> [Aim]
Please copy every line of the records below that holds the word "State".

[Robot control records]
═══

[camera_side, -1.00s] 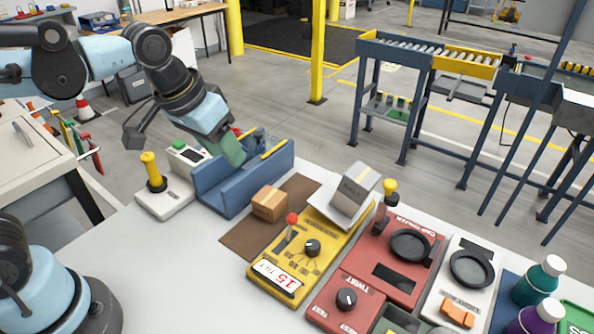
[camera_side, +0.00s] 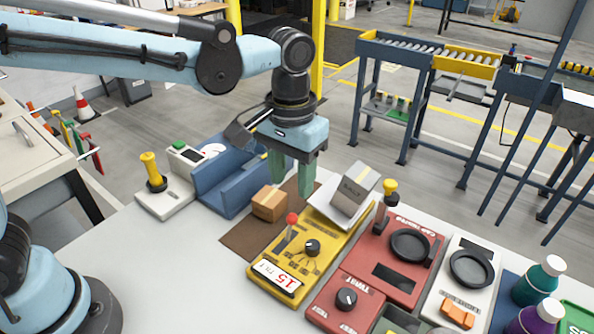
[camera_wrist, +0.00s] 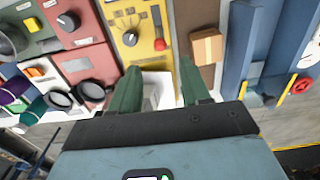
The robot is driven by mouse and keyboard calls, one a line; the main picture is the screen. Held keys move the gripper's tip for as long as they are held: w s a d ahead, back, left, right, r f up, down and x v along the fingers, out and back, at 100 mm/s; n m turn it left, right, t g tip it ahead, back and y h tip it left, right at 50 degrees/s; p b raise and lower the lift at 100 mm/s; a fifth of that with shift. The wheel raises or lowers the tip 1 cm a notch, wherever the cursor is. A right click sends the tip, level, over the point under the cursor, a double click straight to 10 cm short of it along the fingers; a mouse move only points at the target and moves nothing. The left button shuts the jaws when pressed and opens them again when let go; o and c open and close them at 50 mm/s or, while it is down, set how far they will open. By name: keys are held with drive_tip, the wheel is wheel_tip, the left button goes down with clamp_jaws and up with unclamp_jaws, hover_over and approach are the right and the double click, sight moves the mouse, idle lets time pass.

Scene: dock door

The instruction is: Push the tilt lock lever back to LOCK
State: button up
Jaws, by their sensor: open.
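The yellow unit (camera_side: 262,252) on the table has a display reading 15, a black knob (camera_side: 312,247) and a red-tipped lever (camera_side: 291,220) that stands up at a slant. I take this for the tilt lock lever; its LOCK marking is too small to read. In the wrist view the red-tipped lever (camera_wrist: 158,43) lies just beyond the fingers. My gripper (camera_side: 291,180) points down with green fingers apart and empty, above and behind the lever, not touching it. The wrist view shows its fingers (camera_wrist: 160,88) over the white tilted tray (camera_wrist: 152,77).
A grey box (camera_side: 352,192) rests on the tilted tray close to the right of my gripper. A cardboard box (camera_side: 269,204) sits on a brown mat (camera_side: 236,243) left of the lever. A blue channel (camera_side: 222,182) stands farther left. A red unit (camera_side: 412,268) adjoins on the right.

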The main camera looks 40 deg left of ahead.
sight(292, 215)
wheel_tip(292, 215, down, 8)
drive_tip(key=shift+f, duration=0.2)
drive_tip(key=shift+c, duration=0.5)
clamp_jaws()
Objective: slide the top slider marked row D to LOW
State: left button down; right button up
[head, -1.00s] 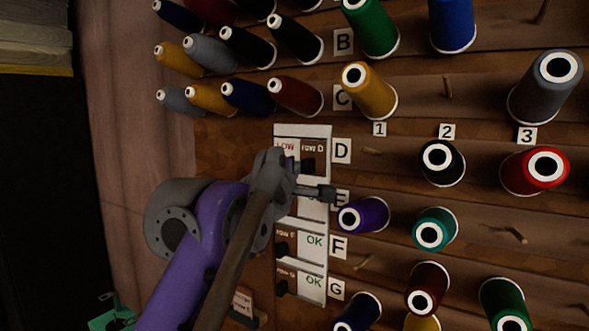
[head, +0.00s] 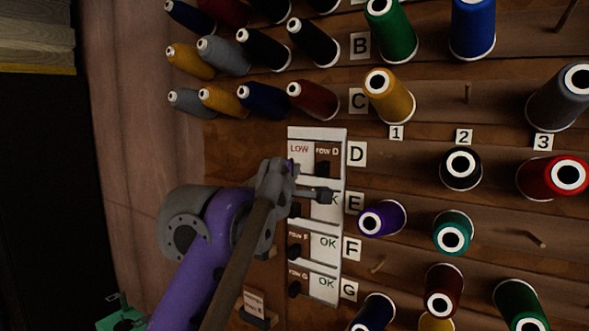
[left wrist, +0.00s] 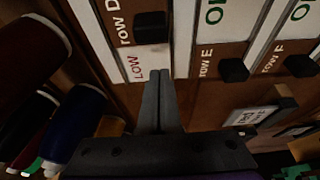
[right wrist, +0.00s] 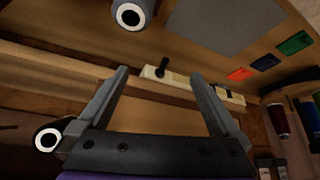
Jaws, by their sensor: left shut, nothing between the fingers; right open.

═══

> [Answer to this exercise]
State: button up
State: left button down; right button up

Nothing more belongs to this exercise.